You don’t do good, you do bad. You place yourself in a morally superior position as arbiters of whom is more deserving of what material goods, despite your insistence that morality is artificial and money is meaningless (or vice versa). You pass sweeping judgments about entire swathes of society. (“Green jobs good, Oil jobs baaaaaaed!”) Anyone who disagrees with your labeling is branded an immoral capitalist and then justifiably mistreated.
Your ideas are bad, they result in cultural and societal decay. Your policies create a government-backed system of enablers for anti-social behavior. Eventually the bonds of society become so frayed that civilizations falls to barbarism, the type of situation wherein children burn down privately owned drugstores in order to “show the rich people” they can “do what they want”.

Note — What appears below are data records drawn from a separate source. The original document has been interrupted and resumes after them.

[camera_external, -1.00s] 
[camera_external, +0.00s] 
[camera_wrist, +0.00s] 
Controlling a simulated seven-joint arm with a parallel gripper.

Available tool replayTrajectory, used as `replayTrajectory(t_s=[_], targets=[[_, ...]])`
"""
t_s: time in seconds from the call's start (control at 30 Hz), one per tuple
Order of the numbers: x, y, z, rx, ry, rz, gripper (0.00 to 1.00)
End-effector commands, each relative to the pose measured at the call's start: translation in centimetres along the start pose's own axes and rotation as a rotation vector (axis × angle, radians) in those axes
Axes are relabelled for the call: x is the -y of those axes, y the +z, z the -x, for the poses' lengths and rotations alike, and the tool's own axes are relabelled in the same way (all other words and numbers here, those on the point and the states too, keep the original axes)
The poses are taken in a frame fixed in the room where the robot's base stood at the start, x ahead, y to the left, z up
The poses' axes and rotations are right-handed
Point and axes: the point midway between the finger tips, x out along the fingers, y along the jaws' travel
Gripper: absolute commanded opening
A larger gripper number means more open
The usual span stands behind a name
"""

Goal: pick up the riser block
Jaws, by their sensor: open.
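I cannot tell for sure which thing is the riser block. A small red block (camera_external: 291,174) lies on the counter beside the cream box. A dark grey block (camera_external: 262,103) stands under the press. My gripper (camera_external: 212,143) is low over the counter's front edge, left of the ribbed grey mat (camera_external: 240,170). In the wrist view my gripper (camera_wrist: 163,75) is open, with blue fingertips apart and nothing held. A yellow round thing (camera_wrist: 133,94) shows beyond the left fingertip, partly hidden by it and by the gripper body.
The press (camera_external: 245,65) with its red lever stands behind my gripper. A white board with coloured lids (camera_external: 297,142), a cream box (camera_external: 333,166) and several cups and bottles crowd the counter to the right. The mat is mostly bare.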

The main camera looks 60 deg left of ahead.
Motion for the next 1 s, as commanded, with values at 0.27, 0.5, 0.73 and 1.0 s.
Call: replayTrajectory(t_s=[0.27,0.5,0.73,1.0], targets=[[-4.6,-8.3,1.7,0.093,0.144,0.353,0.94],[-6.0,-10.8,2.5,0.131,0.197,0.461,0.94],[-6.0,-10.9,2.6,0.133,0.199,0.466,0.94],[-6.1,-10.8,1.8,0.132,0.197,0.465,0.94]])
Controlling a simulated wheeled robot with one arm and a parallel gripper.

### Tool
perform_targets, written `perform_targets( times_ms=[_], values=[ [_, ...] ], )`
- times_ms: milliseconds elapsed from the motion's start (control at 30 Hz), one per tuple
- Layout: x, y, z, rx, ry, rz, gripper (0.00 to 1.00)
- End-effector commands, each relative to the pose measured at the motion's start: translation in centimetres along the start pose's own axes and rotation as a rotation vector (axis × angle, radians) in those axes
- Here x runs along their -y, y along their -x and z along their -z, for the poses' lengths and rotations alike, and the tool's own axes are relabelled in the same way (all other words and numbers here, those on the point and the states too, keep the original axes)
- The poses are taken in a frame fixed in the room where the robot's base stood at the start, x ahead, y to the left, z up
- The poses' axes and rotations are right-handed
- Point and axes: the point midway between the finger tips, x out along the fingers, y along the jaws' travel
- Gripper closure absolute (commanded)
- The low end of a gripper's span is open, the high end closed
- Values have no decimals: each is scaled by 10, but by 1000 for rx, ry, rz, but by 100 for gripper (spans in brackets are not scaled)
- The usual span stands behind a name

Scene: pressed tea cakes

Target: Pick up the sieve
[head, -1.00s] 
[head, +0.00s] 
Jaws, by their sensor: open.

You justify the idea that, simply by existing, one person deserves the fruits of another person’s labor. You entrench envy as a moral high ground. The “unfortunate” are morally superior to the fat cats BECAUSE they are unfortunate (the rich people probably stole the money anyway). This becomes justification for taking revenge against the immoral class, so it’s not only okay to loot and pillage, it’s a moral imperative.
In case you couldn’t follow:
your policies => blame “evil” groups(rich people) & exalt anti-social behavior (do what you want) => justified barbarism (riots)
We’ve been saying this for a while. The fact you choose to ignore our consistent predictions and then blame us for being proven out is frustratingly repetitive. Ignorance may be bliss, but it makes for depressing history books.
Well, you just tipped me over into ordering Steyn’s book which I may have been able to avoid buying for another week or two. So I should say, “Thanks.”
If you ordered it though our Amazon link, thank you. As I said before, you’ll laugh, you’ll cry, you’ll kiss western civilization goodbye.